18th Sunday Ordinary Time – Year C (2025)

ECCLESIASTES 1: 2, 2:21-23
PSALM 89: 3-6, 12-14, 17 R. v. 1
COLOSSIANS 3: 1-5, 9-11
LUKE 12: 13-21


This Gospel story would have been a great challenge to Jesus’ listeners. For the understanding of the time is that wealth was a sign of God’s blessings. In fact, there are Christian groups who still have this understanding: that God will bless the person who has faith with success and wealth.

A man comes to Jesus to ask him to be an arbitrator between him and his brother. After all, he would say that this is only just, and that is what Jesus should agree to.

But Jesus sees in this, the grave danger we open ourselves to when we seek the things of the earth before all else. The consequences is petty quarrels, broken relationships, hatred, conflict, and sometimes even physical death.

Our readings today speak of the wisdom of seeking first the things of heaven, the things of God.

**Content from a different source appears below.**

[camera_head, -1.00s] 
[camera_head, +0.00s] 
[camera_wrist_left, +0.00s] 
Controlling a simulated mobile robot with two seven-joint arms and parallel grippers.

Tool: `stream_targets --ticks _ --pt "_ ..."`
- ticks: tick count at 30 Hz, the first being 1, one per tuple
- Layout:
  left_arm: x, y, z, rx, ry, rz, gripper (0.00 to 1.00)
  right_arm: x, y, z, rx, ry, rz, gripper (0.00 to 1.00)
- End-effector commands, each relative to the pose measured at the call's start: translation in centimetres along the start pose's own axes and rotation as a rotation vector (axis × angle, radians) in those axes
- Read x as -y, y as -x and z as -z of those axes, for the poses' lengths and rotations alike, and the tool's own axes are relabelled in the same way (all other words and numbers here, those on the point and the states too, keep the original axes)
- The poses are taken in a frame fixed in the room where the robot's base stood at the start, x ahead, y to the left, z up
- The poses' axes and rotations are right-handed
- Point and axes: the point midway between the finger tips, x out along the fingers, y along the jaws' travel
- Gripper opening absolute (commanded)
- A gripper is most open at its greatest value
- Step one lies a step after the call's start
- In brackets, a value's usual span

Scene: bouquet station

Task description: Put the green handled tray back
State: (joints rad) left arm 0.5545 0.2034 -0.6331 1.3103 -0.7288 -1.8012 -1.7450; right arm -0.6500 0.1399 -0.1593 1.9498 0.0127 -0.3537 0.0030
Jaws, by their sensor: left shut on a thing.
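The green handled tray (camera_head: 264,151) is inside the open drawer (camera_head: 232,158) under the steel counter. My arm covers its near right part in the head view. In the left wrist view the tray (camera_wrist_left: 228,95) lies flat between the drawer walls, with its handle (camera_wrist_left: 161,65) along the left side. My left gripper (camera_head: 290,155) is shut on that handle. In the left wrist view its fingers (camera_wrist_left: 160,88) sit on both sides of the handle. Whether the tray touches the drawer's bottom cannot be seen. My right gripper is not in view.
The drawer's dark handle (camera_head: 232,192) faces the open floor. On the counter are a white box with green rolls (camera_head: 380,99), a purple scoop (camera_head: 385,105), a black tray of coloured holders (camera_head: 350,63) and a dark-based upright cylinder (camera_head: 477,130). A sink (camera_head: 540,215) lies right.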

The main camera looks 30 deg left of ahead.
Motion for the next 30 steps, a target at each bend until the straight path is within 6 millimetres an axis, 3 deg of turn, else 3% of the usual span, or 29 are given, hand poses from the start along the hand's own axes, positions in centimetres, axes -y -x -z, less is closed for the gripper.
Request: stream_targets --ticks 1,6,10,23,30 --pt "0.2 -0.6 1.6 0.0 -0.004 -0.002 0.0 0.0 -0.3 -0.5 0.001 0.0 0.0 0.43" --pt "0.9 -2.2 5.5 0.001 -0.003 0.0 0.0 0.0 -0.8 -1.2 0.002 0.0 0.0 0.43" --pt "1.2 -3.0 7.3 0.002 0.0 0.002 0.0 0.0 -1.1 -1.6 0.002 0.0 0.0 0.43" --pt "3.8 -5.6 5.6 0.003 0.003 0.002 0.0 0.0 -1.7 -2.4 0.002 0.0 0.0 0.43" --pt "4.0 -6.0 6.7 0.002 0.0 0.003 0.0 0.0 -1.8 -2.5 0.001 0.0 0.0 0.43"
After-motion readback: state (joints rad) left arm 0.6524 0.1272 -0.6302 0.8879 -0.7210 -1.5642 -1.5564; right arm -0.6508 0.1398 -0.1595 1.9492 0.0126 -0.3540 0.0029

God has blessed us with so many things, but the best of all blessings and the one that last forever, is love. And love does not come through wealth but through relationships. And the most important relationship is that with God.

The happiest person is not the one who is the richest in the world but the one who knows that he / she is loved, especially where he / she knows God’s love for them. Jesus was the happiest human who walked on this earth because he knew the Father’s love for him and shared that love with others.

Contrast that with the problem of quarrels between peoples because of money and property.
In all that is going on there, it is love that loses out.

Today’s Gospel story would be a great challenge to us too. I guess all of us would like a bit more too in life. Something for a rainy day and for things we would like to have.
There is no problem with that so long as it doesn’t draw us away from God.

Jesus in today’s Gospel is telling us to seek right relationship with God and neighbor. This is what matters most in life. And wealth and the things of the world can be an obstacle and not a help. But with a right relationship with God and neighbour, wealth is seen differently in our life.

Wealth will not last but God’s love will last forever. Let us reflect on how well we know God’s love for us. Let us seek to know God’s love for us.

The yardstick of this and our happiness is how we come to share our love for others.

To know God is to love God.
To love God is to follow God
To follow God is to make his love known through our lives.